One of the family’s greatest triumphs came when Will Craven was appointed as the first Black mayor not only to Roslyn, but in Washington state in June of 1975. He ran for the vacant position in 1976 and won by a great majority of votes. Will filled this role for four years and earned a lot of recognition for his civil service. What’s so incredible—and ironic—about this appointment is that Will is a descendant of the Black miners whose train was initially chased out of Roslyn by striking miners.
“Some people will like me, some people won’t,” Will said in an interview for The Spokesman Review during his years as mayor. “I didn’t run for this job as a black man, but as a man. I wanted an equal chance to try.”
Though his responsibilities as mayor ended long ago, Will’s accomplishments as mayor are upheld and remembered. November 3, 2015 was deemed “William Craven Day” in honor of his service 40 years prior and the history that was made through his appointment.

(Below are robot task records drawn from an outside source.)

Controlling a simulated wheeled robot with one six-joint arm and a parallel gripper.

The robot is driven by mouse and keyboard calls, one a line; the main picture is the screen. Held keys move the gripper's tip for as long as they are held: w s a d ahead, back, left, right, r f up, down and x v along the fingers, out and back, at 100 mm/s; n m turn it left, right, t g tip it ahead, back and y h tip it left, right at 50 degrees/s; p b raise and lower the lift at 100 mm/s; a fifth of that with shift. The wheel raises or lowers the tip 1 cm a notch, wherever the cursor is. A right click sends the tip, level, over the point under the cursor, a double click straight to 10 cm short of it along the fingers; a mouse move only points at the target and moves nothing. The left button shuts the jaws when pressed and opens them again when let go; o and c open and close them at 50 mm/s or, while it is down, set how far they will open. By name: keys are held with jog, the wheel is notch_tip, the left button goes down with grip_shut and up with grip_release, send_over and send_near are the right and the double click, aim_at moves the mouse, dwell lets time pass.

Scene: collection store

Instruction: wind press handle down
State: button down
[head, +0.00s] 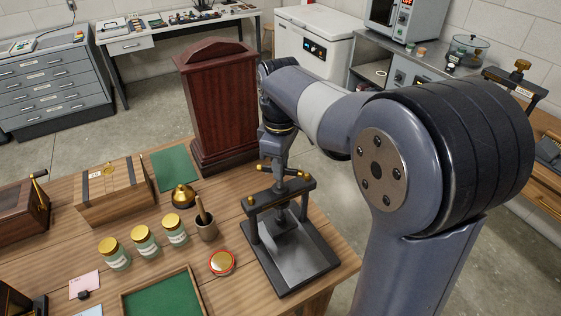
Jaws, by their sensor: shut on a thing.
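The press (291,258) stands at the right end of the wooden table. It has a dark base, two posts and a dark crossbar with brass nuts. The press handle (296,172), with brass-coloured parts, sits above the crossbar. My gripper (279,172) reaches down from above and is shut on the handle. The arm comes in from the right of the head view. The press screw below the crossbar shows only in part, and its plate looks raised above the base. The fingertips are small here and partly hidden by the handle.
A tall red-brown wooden case (220,105) stands close behind. A green-lined tray (163,302) lies at the front.

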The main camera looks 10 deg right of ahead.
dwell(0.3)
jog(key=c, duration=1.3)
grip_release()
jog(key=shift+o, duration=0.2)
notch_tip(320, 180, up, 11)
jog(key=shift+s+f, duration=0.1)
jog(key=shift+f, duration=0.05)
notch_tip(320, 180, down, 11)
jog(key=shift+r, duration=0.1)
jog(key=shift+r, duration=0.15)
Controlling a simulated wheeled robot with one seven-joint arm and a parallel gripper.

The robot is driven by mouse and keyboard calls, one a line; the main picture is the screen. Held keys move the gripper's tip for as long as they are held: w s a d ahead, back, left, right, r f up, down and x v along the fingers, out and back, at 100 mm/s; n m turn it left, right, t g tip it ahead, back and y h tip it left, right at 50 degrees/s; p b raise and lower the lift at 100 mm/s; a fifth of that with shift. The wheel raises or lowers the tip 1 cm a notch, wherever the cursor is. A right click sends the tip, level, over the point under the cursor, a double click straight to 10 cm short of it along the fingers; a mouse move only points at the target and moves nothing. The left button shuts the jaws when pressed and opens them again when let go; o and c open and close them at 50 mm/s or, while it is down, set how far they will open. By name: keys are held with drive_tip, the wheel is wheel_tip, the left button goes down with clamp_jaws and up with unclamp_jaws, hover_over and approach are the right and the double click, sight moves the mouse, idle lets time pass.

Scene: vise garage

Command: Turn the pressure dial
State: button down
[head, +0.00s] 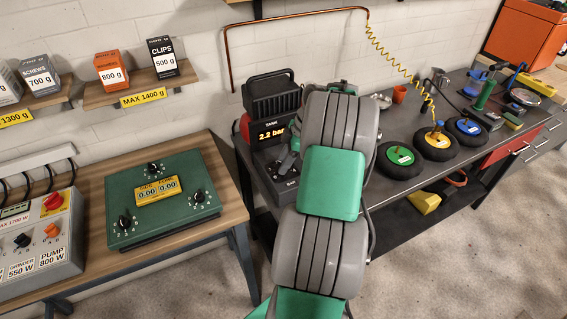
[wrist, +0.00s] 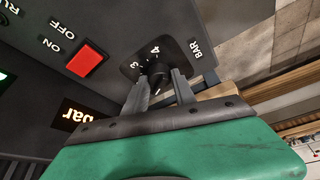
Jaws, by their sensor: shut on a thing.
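The pressure dial is a small black knob (wrist: 157,72) on a dark plate marked with numbers and "BAR", seen in the wrist view. My gripper (wrist: 160,84) has its two fingers on either side of the knob and is shut on it. A white pointer line shows on the knob between the fingers. The compressor (head: 272,105) stands on the dark bench in the head view, with its tank display (head: 272,131) reading 2.2 bar. In the head view my arm covers part of the compressor, and the dial and fingertips are hard to make out.
A red on/off switch (wrist: 86,58) sits beside the dial. To the right on the bench (head: 395,193) lie several round black tires with coloured hubs (head: 438,145). A green box with knobs (head: 160,205) rests on the wooden table at left.

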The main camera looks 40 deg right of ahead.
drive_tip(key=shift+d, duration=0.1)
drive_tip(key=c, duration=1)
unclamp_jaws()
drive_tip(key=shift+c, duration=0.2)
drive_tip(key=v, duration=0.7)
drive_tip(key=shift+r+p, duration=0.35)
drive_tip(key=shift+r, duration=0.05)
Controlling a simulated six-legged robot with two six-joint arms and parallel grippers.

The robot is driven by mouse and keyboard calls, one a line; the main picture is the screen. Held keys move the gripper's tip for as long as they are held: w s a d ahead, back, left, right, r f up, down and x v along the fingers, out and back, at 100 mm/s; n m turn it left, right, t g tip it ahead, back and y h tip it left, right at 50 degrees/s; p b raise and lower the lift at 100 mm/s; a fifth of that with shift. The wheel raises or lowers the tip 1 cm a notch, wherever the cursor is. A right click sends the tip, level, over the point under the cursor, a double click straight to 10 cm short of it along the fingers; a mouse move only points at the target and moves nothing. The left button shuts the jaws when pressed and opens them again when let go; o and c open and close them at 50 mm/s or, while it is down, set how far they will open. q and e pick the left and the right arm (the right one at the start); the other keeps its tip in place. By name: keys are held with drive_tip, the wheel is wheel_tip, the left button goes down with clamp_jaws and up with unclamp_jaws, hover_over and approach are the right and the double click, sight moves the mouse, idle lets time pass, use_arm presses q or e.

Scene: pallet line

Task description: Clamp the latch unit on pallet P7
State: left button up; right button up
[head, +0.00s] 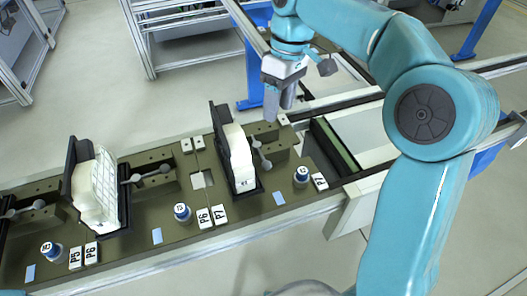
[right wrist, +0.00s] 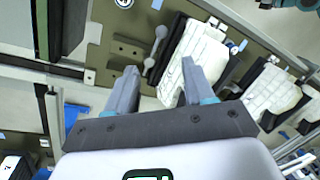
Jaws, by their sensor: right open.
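The latch unit (head: 238,158) on pallet P7 (head: 260,199) is a white body in a black upright holder. A grey clamp lever with a round knob (head: 266,164) sits beside it, by a dark block (head: 276,153). Whether the lever presses on the unit, I cannot tell. My right gripper (head: 279,111) is open and empty, fingers down, above and behind the block. In the right wrist view, the lever (right wrist: 155,50) and white unit (right wrist: 197,55) lie beyond the open fingers (right wrist: 159,68), apart from them. My left gripper is not in view.
A similar white unit (head: 98,190) with its own lever (head: 147,174) stands on the pallet to the left. Small blue-and-white round pieces (head: 182,212) and (head: 301,176) stand near the front edge. A rail frame (head: 345,150) lies to the right.

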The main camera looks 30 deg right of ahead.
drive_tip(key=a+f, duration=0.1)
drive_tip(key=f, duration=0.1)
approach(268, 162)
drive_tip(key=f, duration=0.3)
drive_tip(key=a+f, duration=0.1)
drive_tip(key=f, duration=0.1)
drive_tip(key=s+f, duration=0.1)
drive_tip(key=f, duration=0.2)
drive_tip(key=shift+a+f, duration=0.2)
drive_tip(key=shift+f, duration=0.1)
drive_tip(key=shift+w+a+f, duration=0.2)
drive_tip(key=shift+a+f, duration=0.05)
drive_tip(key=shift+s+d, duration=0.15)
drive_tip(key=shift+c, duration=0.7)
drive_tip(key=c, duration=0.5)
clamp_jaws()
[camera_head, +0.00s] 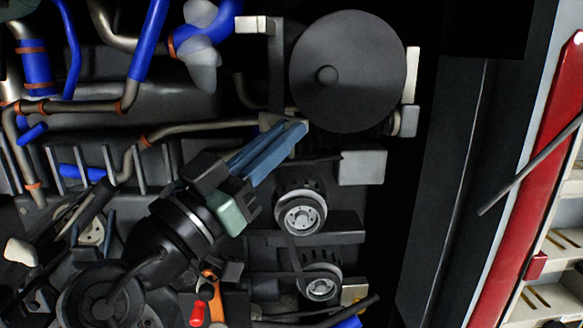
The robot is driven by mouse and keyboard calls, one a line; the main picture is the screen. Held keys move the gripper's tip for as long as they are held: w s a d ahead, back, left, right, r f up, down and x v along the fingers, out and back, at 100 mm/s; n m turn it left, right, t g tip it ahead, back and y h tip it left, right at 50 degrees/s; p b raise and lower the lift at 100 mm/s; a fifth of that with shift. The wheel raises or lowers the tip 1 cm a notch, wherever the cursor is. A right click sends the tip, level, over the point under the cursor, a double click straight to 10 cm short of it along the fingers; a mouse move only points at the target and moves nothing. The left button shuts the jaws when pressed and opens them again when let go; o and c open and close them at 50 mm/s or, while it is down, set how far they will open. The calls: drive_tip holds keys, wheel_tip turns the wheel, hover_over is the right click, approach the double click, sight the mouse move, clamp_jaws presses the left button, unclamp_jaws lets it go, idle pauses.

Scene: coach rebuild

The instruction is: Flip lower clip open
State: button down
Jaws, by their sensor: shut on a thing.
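A large dark round cover (350,65) with a small central knob sits at the upper middle. My gripper (296,130) reaches up from the lower left with two long blue fingers. The fingers lie close together and are shut at the clip, just below the cover. The exact contact is hidden by the fingers, and how far the clip is turned cannot be told.
Another pale clip (254,25) is at the cover's upper left. Two pulleys (301,215) with a belt are below my fingers. Bent pipes (130,90) and blue hoses crowd the left. A dark panel (440,190) and a red rail (525,190) stand at the right.

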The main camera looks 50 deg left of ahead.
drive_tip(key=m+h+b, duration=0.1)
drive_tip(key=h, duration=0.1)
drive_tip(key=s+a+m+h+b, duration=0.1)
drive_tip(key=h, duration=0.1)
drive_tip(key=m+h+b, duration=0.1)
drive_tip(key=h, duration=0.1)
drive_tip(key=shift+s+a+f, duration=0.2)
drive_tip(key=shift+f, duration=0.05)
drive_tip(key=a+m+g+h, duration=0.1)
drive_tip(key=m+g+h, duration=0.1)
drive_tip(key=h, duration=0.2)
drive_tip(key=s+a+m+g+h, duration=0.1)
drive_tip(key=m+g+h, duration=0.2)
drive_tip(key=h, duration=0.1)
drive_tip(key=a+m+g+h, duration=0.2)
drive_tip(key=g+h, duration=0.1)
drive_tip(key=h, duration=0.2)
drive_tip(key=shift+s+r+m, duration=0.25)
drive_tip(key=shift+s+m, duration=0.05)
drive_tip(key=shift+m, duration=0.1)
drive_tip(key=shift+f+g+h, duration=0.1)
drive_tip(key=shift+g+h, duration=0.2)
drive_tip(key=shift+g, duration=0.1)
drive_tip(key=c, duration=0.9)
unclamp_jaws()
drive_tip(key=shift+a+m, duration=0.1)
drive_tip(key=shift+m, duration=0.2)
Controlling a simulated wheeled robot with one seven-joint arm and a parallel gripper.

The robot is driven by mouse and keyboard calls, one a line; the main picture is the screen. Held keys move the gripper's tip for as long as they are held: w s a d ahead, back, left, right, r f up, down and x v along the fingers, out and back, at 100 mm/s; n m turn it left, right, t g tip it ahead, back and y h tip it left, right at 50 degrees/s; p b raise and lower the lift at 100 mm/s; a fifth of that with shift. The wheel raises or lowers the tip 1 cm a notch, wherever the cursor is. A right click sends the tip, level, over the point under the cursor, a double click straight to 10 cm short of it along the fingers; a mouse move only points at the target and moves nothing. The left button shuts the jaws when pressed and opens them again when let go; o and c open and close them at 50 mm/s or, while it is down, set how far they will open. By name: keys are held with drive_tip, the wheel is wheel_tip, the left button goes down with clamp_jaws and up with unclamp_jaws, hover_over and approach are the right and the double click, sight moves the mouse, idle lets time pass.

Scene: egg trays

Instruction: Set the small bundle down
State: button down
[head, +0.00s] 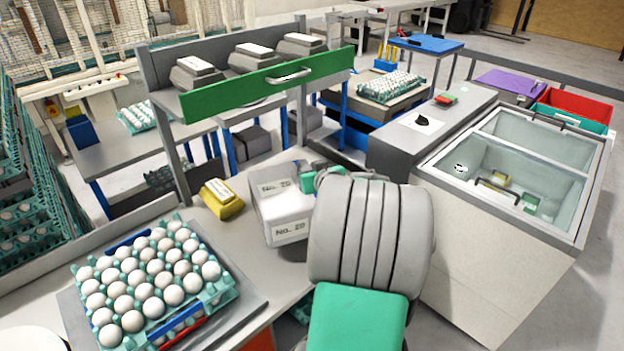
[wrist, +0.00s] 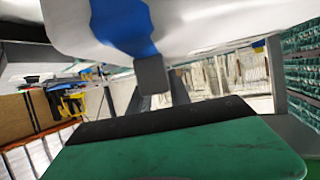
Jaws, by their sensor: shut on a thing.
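A white bundle (head: 272,212) with "No. 20" labels on its top and front is beside the left side of my arm in the head view. My gripper (head: 318,178) is at its right, mostly hidden behind my thick grey wrist, with a teal part showing against it. In the wrist view, a white surface with a blue band (wrist: 120,25) fills the top, just beyond a green and black part of my gripper. The gripper is shut on the bundle. A dark patch lies under the bundle; whether it touches the grey bench (head: 262,262) cannot be told.
A yellow block (head: 221,199) stands just left of the bundle. An egg tray (head: 226,290) full of white eggs is at the front left. A shelf with a green front board (head: 265,84) stands behind. A glass-lidded chest (head: 525,165) is at the right.

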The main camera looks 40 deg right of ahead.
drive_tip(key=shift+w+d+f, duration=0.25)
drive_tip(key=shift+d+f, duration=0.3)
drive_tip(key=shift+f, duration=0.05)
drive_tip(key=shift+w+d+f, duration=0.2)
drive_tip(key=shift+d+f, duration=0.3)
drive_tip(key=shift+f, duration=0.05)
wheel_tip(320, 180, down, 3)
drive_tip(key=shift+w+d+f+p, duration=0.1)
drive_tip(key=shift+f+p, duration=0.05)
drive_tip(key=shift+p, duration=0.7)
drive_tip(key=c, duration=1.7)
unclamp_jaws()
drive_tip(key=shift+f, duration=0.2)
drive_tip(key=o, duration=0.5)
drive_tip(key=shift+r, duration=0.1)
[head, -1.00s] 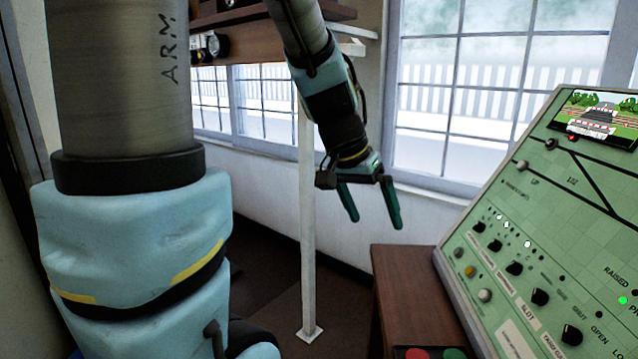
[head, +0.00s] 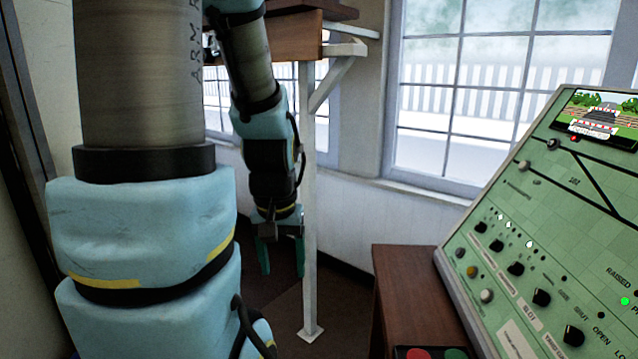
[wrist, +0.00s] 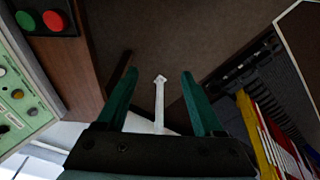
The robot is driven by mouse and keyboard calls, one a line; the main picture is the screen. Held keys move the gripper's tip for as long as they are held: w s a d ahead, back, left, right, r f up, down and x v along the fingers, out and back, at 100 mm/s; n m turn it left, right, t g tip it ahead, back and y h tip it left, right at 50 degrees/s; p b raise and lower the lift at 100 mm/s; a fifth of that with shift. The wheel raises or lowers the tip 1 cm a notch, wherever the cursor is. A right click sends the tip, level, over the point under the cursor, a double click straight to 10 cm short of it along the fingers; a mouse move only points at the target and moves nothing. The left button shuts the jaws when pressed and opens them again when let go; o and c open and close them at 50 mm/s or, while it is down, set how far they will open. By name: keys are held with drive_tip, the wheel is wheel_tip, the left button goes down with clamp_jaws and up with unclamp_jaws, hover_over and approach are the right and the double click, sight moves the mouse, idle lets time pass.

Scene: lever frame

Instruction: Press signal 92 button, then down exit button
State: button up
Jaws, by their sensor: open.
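My gripper (head: 282,258) hangs fingers down in the left middle of the head view, left of the green control panel (head: 535,240) and in front of the white post. In the wrist view its two green fingers (wrist: 160,90) are apart with nothing between them. The panel carries knobs, small lights, round buttons and a track diagram with a screen at its top. I cannot read a "signal 92" or "down exit" label. Several small buttons sit on the panel's lower left, including an amber one (head: 472,271) and a white one (head: 487,295).
A brown wooden cabinet (head: 400,290) stands left of the panel. A box with a green button (head: 455,354) and a red button (head: 418,354) is at the bottom edge. A white post (head: 309,200) supports a wooden shelf (head: 290,38). Coloured levers (wrist: 270,140) show in the wrist view.

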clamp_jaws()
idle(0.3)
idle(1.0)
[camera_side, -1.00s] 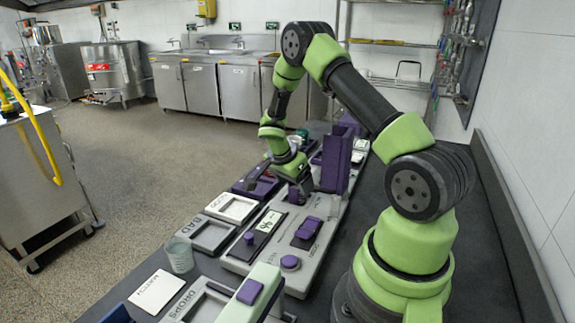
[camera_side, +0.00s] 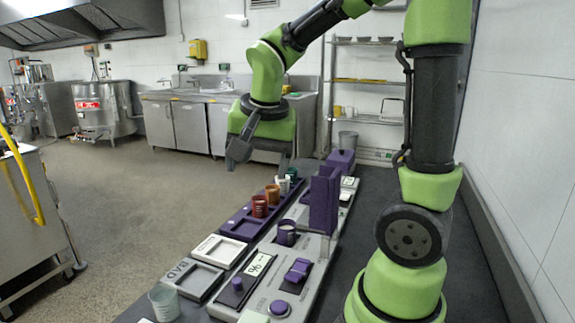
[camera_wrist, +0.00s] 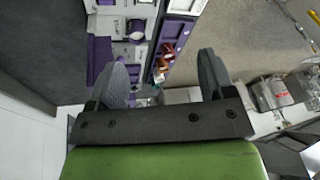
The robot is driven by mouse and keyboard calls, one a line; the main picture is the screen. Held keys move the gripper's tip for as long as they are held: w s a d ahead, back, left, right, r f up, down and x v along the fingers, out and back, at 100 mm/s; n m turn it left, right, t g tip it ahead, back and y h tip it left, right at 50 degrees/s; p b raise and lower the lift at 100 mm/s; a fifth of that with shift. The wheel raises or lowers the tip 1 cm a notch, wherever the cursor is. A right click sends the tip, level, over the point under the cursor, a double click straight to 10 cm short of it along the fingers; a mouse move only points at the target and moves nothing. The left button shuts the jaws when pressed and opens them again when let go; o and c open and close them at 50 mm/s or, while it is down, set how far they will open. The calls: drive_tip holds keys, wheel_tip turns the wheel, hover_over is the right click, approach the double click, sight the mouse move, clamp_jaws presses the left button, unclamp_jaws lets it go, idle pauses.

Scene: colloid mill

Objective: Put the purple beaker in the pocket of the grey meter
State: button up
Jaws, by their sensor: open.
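The purple beaker (camera_side: 287,232) stands upright in the side view at the pocket of the grey meter (camera_side: 262,292), beside a tall purple block. Its lower part is hidden, so I cannot tell how deep it sits. My gripper (camera_side: 260,157) is up in the air, behind and above the row of equipment, well apart from the beaker. In the wrist view my gripper (camera_wrist: 163,68) has its two fingers wide apart with nothing between them.
A purple rack (camera_side: 240,226) holds several coloured beakers left of the meter. A tall purple block (camera_side: 324,199) rises beside the pocket. White-framed trays (camera_side: 219,250) and a clear beaker (camera_side: 164,302) are nearer the camera. The air around my gripper is free.

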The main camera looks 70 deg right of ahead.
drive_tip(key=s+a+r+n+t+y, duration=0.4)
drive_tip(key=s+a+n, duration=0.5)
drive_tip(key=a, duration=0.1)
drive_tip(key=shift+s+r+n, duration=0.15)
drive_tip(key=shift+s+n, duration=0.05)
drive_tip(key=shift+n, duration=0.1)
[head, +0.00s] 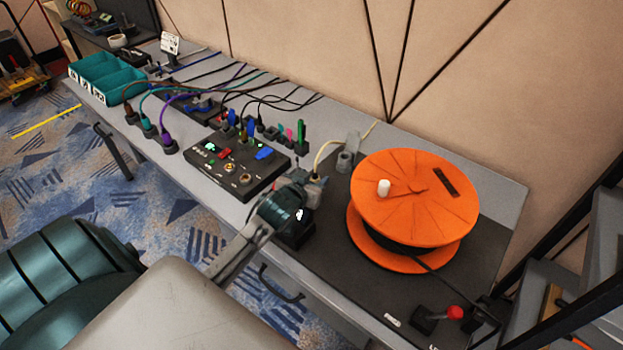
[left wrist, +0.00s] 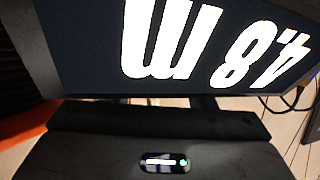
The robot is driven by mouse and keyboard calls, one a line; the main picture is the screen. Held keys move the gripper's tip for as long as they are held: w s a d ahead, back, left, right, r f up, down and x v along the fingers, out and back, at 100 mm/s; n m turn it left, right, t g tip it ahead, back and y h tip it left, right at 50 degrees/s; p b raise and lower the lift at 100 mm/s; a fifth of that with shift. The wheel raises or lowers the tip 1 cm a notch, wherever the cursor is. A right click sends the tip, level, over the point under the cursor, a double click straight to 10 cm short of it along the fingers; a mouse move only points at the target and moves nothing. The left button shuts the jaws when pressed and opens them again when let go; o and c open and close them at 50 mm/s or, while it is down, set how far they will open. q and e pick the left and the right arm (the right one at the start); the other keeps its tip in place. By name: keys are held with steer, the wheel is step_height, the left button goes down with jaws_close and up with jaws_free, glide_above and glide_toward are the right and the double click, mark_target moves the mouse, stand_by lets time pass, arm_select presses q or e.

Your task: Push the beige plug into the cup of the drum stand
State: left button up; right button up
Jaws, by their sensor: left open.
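The orange cable drum (head: 410,195) stands on a dark mat at the right of the bench in the head view. Beside its left edge is a small grey stand part with a round cup (head: 345,161). A cream cable (head: 323,152) loops down to the left from there. Its end, where the beige plug (head: 315,178) seems to be, lies close by my left gripper (head: 306,186). The gripper is open; its fingertips are small and partly hidden by my wrist, so contact with the plug cannot be told. The left wrist view shows neither plug nor cup. My right gripper is not seen.
A black control box (head: 238,163) with several cables stands left of my gripper. Teal bins (head: 105,72) are at the far left. A red-knobbed crank (head: 454,312) is at the front right. In the left wrist view, a dark display (left wrist: 190,50) with large white characters is close.

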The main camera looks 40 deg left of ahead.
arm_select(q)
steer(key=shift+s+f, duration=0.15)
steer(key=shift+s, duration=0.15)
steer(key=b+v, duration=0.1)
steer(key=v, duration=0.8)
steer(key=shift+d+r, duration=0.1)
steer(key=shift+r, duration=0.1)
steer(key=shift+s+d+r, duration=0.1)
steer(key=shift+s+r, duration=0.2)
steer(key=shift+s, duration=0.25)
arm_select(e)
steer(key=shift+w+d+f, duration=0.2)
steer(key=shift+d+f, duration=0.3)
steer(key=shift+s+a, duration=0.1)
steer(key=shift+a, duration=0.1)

The Craven family have proven gracious educators to all those in the Pacific Northwest who have expressed interest in knowing their history. Before her passing in 1993, reporters would approach Mrs. Craven since she had a photogenic memory until her later years. She was passionate about people knowing of the impact made by Roslyn’s Black Pioneers.
“My sisters and I went to school districts across the state to give presentations,” said Ethel. “The junior high students loved our talks on Roslyn Black Pioneer history. Some of the things we shared with them included coal from the mines, a washtub from the past, and an old train model. We got a lot of letters from kids thanking us for being there over the years.”
Roslyn residents of the 1980’s and 90’s are sure to remember the vibrant floats the Cravens created to pay tribute to their ancestors and raise awareness of their Washington presence. Ethel fondly recalls floats from years gone by, especially since she was in charge of creating them. The Cravens participated in upwards of 13 parades a year, which carried them anywhere from Yakima to Olympia. Mrs. Ethel Craven joined in to represent in Roslyn/ Cle Elum and was the first African American hailed as Pioneer Queen in 1983.
One year 19 people were on board, including three babies, and they couldn’t have had more fun. Ethel recalls wearing a shimmering “shake shake” silver dress, delighted to have the chance to wear it, all the while knowing that the Roslyn Black Pioneers were being recognized. “We had so much fun. People liked us because we were noisy,” she said, with a laugh. “We had our last float in 1998, but I’m so thankful for the memories. We had a ball.”
The Cravens have also proven strong activists for Civil Rights, partaking in marches and protests in Seattle and Olympia over the years. Harriet Joyce had the opportunity to march with Dr. King, and she was given an award from Jesse Jackson for her efforts to further the work of justice and equality. Her oldest sister, Leola Woffort, is remembered as a brilliant woman who led her siblings in the fight for justice and championed for welfare rights no matter the person’s color. The sisters were devoted to affecting positive change in as many lives as they could reach.
While able to look back and draw on the strength and perseverance of their ancestors, the Cravens are ever aware of the work that still needs to happen at local and state levels and will continue to speak out on that which matters. One of the first ways to introduce others to this work is to educate on their family history, one that still isn’t rightly recognized in enough historical accounts. Knowledge of Roslyn’s Black pioneers gives more hope and fuel to today’s generation and all that will follow.
“It’s important to know that Black people were part of the pioneer energy,” said Kanashibushan. “We have a pioneer spirit. It took something for my grandmother to come as far as she did with a child. Almost 3,000 miles.”